Drug Dealers: Refer to their clients as "users"
Software Developers: Refer to their clients as "users".
Drug Dealers: "The first one's free!"
Software Developers: "Download a free trial version..."
Drug Dealers: Have important South-East Asian connections (to help move the stuff).
Software Developers: Have important South-East Asian connections (to help debug the code).
Drug Dealers: Strange jargon:
"Stick"
"Rock"
"Wrap"
"E"
"Stash"
"Drive by"
"Hit (LSD)"
"Source"
"The Pigs"
Software Developers: Strange jargon:
"SCSI"
"RTFM"
"Packet"
"C"
"Cache"
"CTRL ALT DEL"
"Hit (WWW)"
"Source-code"
"Microsoft"
Drug Dealers: Realize that there's tons of cash in the 14- to 25-year-old market.
Software Developers: Realize that there's tons of cash in the 14- to 25-year-old market.

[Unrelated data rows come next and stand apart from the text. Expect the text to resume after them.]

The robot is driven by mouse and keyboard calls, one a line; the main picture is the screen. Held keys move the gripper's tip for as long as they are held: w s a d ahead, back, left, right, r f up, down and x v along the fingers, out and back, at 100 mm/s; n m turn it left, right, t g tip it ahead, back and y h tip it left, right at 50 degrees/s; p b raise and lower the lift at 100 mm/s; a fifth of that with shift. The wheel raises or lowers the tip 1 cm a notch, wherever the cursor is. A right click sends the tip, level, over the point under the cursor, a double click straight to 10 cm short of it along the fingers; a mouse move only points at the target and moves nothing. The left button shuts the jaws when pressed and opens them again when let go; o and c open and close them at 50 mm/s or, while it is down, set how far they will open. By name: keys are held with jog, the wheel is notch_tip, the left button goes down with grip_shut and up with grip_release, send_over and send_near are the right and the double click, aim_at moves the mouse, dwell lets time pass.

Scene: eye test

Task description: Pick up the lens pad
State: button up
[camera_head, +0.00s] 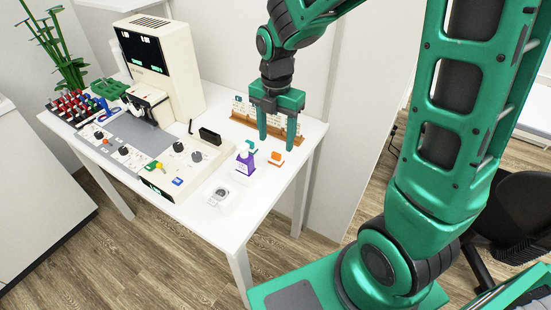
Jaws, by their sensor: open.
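My gripper (276,142) points down over the right part of the white table (216,238). Its two green fingers are apart and nothing shows between them. I cannot tell for sure which item is the lens pad. A small orange item (276,158) with a pale base sits on the table just below the fingertips. A small white square piece with a grey round part (221,194) lies near the front edge, left of and nearer than my gripper. A purple bottle with a white top (245,162) stands between these two, with a teal piece at its top or behind it.
A wooden-based rack of small pieces (240,119) stands behind my gripper, partly hidden by it. A black box (210,136) stands to the left. A cream machine (166,70), a control panel (133,146) and a tray of colourful items (75,106) fill the table's left.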

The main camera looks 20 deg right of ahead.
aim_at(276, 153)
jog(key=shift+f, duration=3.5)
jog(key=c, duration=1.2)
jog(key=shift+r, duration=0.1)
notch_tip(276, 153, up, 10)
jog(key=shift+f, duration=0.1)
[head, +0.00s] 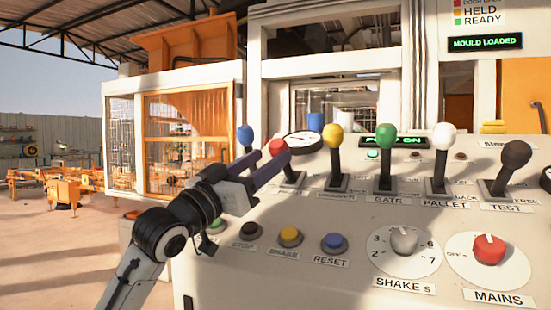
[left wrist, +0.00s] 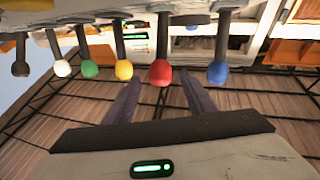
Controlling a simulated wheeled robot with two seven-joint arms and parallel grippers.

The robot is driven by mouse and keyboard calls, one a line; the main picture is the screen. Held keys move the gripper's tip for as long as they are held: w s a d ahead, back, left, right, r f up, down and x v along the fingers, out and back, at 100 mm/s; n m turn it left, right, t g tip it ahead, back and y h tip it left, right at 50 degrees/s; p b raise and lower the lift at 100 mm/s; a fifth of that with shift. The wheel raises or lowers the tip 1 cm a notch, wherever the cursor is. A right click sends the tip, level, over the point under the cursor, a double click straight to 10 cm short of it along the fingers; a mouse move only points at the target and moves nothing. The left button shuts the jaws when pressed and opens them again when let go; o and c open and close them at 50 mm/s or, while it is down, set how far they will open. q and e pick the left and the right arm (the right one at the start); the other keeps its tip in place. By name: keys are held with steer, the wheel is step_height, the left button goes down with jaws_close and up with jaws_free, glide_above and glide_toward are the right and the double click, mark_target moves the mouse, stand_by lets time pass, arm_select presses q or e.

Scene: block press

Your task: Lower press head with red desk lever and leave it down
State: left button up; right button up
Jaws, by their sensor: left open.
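The red desk lever (head: 279,146) stands on the sloped control desk (head: 262,262), its knob up and its label partly hidden by my gripper. My left gripper (head: 273,157) reaches in from the left, with its purple fingers open at the red knob. In the left wrist view the red knob (left wrist: 160,72) shows between the two finger tips (left wrist: 158,80), with a gap to either side. I cannot tell whether a finger touches it. The press head is not clearly identifiable behind the desk. My right gripper is not in view.
Blue (head: 245,136), yellow (head: 333,136), green (head: 385,138), white (head: 443,136) and black (head: 515,155) levers share the row. A round gauge (head: 303,145) sits behind the red lever. Push buttons and knobs lie in front. A display (head: 485,43) reads MOULD LOADED.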

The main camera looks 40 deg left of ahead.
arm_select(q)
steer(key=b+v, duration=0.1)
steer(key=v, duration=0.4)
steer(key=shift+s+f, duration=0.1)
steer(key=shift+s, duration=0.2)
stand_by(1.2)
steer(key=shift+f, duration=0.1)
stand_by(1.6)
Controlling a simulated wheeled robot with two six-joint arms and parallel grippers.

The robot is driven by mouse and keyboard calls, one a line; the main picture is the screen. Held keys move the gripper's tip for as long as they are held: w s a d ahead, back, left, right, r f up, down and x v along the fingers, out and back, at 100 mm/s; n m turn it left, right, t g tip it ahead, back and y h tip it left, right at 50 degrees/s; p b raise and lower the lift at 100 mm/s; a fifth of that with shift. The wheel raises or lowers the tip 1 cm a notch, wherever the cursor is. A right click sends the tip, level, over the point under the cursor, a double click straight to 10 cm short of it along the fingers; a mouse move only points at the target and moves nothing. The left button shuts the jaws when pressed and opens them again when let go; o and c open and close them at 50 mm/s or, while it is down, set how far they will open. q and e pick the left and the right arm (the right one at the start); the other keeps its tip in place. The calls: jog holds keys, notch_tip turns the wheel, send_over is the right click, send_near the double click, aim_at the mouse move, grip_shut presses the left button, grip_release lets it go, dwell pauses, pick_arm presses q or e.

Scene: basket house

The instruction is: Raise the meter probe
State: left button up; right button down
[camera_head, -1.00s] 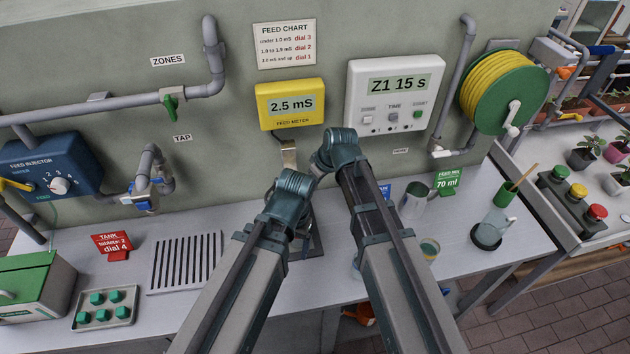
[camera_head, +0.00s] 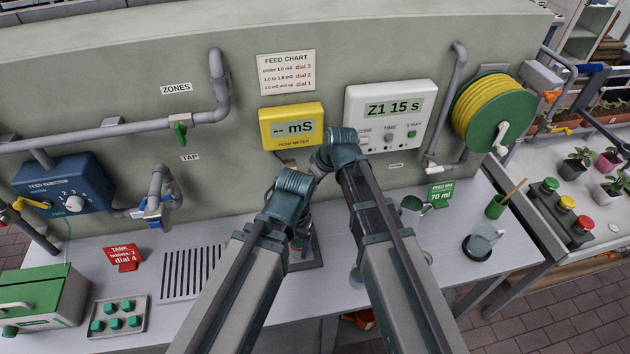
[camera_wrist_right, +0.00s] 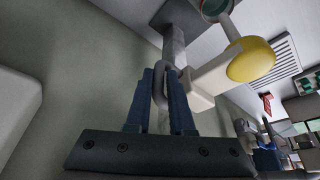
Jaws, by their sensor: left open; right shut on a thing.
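The yellow feed meter (camera_head: 292,127) on the wall reads "-- mS". In the right wrist view the fingers of my right gripper (camera_wrist_right: 160,80) are closed on a grey loop-shaped handle, which I take to be part of the meter probe (camera_wrist_right: 207,82). A cream arm with a rounded yellow end projects to the right of it, beside a grey post (camera_wrist_right: 173,45). In the head view my arms hide the probe and my right gripper. My left gripper (camera_head: 299,240) is open, low near the post's dark base, and partly hidden by its own arm.
A teal-rimmed vessel (camera_wrist_right: 215,8) shows at the wrist view's top edge. The slotted drain (camera_head: 192,272), red tank sign (camera_head: 124,257) and tablet tray (camera_head: 117,316) lie left. The control box (camera_head: 390,115), feed mix sign (camera_head: 440,194) and hose reel (camera_head: 492,112) are right.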

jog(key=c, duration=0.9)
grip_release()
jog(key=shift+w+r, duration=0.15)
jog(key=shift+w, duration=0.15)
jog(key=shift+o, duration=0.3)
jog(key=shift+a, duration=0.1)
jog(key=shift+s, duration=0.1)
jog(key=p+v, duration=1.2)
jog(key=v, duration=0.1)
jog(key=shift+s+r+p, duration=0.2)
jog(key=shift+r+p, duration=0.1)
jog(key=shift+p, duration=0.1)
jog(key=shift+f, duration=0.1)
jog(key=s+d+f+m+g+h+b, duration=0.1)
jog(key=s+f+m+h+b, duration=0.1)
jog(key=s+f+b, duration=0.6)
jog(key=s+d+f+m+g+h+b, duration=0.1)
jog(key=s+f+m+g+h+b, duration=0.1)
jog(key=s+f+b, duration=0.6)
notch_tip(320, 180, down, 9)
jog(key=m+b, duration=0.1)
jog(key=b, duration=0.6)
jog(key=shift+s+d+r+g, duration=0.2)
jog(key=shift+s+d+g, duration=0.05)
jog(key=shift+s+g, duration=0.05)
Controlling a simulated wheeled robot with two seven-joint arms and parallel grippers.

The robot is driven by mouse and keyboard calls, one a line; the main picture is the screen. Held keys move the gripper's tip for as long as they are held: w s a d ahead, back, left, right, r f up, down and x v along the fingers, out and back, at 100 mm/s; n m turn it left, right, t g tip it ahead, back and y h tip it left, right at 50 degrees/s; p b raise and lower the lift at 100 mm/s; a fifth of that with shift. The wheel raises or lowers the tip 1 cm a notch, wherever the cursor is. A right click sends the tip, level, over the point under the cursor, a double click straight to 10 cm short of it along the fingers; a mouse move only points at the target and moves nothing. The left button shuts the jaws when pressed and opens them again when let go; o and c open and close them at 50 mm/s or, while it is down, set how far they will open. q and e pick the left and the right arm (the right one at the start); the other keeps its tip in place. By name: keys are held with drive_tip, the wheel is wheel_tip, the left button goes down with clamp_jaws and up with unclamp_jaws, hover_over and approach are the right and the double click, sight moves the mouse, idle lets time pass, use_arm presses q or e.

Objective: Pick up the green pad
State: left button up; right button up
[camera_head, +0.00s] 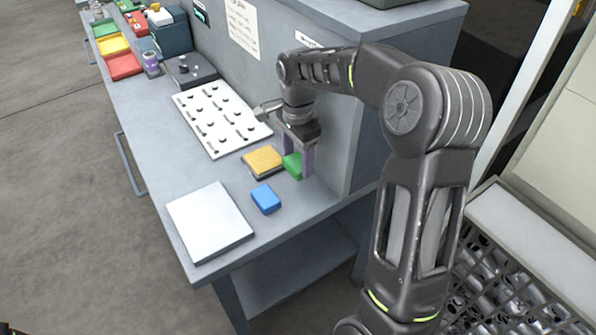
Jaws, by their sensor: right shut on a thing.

Drug Dealers: Your clients really like your stuff when it works. When it doesn't work they want to kill you.
Software Developers: Your clients really like your stuff when it works. When it doesn't work they want to kill you.
Drug Dealers: Job is assisted by the industry producing newer, more potent product.
Software Developers: Job is assisted by the industry producing newer, more potent products.
Drug Dealers: Often seen in the company of pimps, hustlers and lowlifes
Software Developers: Often seen in the company of marketing people, venture capitalists and fund managers.
Drug Dealers: When things go wrong, a "fix" is just a phone call away but may be expensive
Software Developers: When things go wrong, a "fix" is just a phone call away but may be expensive
Drug Dealers: A lot of successful people getting rich in this industry while still teenagers
Software Developers: A lot of successful people getting rich in this industry while still teenagers
Drug Dealers: Their product causes unhealthy addictions.
Software Developers: DOOM. Quake. SimCity. Duke Nukem 3D. 'Nuff said.
Drug Dealers: Do your job well, and you can sleep with sexy movie stars who depend on you.
Software Developers: Damn! Damn! DAMN!!!